◆ Problem to work on:
Go to the line containing "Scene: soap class" below; retype it and all following lines exactly, and leave out the pictures.

◆ Provided data:
## Begin
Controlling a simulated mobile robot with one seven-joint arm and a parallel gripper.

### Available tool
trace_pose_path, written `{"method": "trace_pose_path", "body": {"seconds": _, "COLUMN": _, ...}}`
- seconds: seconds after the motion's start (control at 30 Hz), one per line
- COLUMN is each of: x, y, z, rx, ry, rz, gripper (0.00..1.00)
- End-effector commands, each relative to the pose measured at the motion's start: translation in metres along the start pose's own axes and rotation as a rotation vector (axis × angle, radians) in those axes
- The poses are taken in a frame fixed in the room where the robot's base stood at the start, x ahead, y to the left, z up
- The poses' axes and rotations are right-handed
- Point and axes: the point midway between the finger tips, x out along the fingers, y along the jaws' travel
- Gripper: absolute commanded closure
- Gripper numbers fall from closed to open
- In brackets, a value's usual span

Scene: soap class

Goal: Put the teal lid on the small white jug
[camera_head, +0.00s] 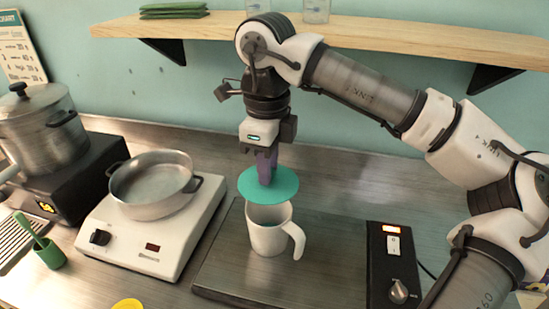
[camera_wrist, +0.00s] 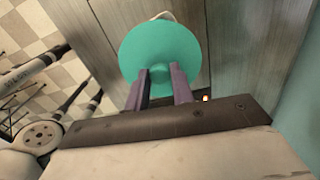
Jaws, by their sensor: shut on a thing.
## End
◆ Result of this exercise:
Scene: soap class

Goal: Put the teal lid on the small white jug
[camera_head, +0.00s] 
[camera_wrist, +0.00s] 
Jaws, by their sensor: shut on a thing.

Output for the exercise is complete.